> _Given request_:
Reproduce the material in full, unchanged.

> _Items_:
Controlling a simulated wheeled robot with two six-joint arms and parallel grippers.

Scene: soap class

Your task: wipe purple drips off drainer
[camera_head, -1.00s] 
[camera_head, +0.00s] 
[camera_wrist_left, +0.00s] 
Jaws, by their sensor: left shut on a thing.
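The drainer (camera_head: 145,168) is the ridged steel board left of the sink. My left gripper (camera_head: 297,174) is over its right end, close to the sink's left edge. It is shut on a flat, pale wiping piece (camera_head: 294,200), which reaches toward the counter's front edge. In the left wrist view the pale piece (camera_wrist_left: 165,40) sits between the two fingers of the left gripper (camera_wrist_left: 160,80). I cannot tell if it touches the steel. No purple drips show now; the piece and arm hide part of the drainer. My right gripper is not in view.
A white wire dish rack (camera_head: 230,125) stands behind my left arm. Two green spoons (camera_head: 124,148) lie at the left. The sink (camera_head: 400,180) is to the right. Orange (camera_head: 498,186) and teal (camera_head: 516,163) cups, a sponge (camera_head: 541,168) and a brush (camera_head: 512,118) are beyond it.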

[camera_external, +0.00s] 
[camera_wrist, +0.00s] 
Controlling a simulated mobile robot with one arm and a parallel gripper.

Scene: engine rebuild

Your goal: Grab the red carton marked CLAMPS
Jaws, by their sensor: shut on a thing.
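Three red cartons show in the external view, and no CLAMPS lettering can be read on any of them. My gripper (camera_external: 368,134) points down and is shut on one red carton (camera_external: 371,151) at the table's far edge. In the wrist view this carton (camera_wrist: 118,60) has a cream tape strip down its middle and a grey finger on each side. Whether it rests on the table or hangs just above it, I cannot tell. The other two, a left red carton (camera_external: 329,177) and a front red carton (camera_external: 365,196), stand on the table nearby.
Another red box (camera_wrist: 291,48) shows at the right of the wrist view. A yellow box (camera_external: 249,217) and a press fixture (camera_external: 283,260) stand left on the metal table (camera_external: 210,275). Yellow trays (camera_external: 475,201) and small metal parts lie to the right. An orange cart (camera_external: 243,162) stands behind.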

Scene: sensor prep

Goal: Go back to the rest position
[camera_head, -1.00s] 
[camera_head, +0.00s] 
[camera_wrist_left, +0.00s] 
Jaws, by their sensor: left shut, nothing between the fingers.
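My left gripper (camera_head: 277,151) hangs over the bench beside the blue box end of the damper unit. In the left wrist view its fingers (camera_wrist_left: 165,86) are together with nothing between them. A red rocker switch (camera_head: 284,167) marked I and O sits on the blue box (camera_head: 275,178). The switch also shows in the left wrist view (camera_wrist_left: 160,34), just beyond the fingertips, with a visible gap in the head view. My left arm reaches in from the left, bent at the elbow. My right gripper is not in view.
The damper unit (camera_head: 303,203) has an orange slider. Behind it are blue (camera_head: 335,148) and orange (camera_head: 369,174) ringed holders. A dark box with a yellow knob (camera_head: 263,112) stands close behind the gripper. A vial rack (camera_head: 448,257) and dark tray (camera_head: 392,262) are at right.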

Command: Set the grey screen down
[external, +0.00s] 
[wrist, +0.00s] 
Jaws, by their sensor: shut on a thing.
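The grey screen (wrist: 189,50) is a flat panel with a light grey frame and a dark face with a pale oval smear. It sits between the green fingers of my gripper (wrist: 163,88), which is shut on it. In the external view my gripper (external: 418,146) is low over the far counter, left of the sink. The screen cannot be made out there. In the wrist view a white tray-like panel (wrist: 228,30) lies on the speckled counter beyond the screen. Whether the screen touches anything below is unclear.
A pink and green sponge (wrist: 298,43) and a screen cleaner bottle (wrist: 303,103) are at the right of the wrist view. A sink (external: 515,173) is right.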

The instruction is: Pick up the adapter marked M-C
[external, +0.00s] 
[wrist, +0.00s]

> _Completed task_:
Controlling a simulated wheeled robot with two six-joint arms and parallel grippers.

Scene: soap class

Your task: wipe purple drips off drainer
[camera_head, -1.00s] 
[camera_head, +0.00s] 
[camera_wrist_left, +0.00s] 
Jaws, by their sensor: left shut on a thing.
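The drainer (camera_head: 145,168) is the ridged steel board left of the sink. My left gripper (camera_head: 297,174) is over its right end, close to the sink's left edge. It is shut on a flat, pale wiping piece (camera_head: 294,200), which reaches toward the counter's front edge. In the left wrist view the pale piece (camera_wrist_left: 165,40) sits between the two fingers of the left gripper (camera_wrist_left: 160,80). I cannot tell if it touches the steel. No purple drips show now; the piece and arm hide part of the drainer. My right gripper is not in view.
A white wire dish rack (camera_head: 230,125) stands behind my left arm. Two green spoons (camera_head: 124,148) lie at the left. The sink (camera_head: 400,180) is to the right. Orange (camera_head: 498,186) and teal (camera_head: 516,163) cups, a sponge (camera_head: 541,168) and a brush (camera_head: 512,118) are beyond it.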

[camera_external, +0.00s] 
[camera_wrist, +0.00s] 
Controlling a simulated mobile robot with one arm and a parallel gripper.

Scene: engine rebuild

Your goal: Grab the red carton marked CLAMPS
Jaws, by their sensor: shut on a thing.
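Three red cartons show in the external view, and no CLAMPS lettering can be read on any of them. My gripper (camera_external: 368,134) points down and is shut on one red carton (camera_external: 371,151) at the table's far edge. In the wrist view this carton (camera_wrist: 118,60) has a cream tape strip down its middle and a grey finger on each side. Whether it rests on the table or hangs just above it, I cannot tell. The other two, a left red carton (camera_external: 329,177) and a front red carton (camera_external: 365,196), stand on the table nearby.
Another red box (camera_wrist: 291,48) shows at the right of the wrist view. A yellow box (camera_external: 249,217) and a press fixture (camera_external: 283,260) stand left on the metal table (camera_external: 210,275). Yellow trays (camera_external: 475,201) and small metal parts lie to the right. An orange cart (camera_external: 243,162) stands behind.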

Scene: sensor prep

Goal: Go back to the rest position
[camera_head, -1.00s] 
[camera_head, +0.00s] 
[camera_wrist_left, +0.00s] 
Jaws, by their sensor: left shut, nothing between the fingers.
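My left gripper (camera_head: 277,151) hangs over the bench beside the blue box end of the damper unit. In the left wrist view its fingers (camera_wrist_left: 165,86) are together with nothing between them. A red rocker switch (camera_head: 284,167) marked I and O sits on the blue box (camera_head: 275,178). The switch also shows in the left wrist view (camera_wrist_left: 160,34), just beyond the fingertips, with a visible gap in the head view. My left arm reaches in from the left, bent at the elbow. My right gripper is not in view.
The damper unit (camera_head: 303,203) has an orange slider. Behind it are blue (camera_head: 335,148) and orange (camera_head: 369,174) ringed holders. A dark box with a yellow knob (camera_head: 263,112) stands close behind the gripper. A vial rack (camera_head: 448,257) and dark tray (camera_head: 392,262) are at right.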

Command: Set the grey screen down
[external, +0.00s] 
[wrist, +0.00s] 
Jaws, by their sensor: shut on a thing.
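The grey screen (wrist: 189,50) is a flat panel with a light grey frame and a dark face with a pale oval smear. It sits between the green fingers of my gripper (wrist: 163,88), which is shut on it. In the external view my gripper (external: 418,146) is low over the far counter, left of the sink. The screen cannot be made out there. In the wrist view a white tray-like panel (wrist: 228,30) lies on the speckled counter beyond the screen. Whether the screen touches anything below is unclear.
A pink and green sponge (wrist: 298,43) and a screen cleaner bottle (wrist: 303,103) are at the right of the wrist view. A sink (external: 515,173) is right.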

The instruction is: Pick up the adapter marked M-C
[external, +0.00s] 
[wrist, +0.00s]

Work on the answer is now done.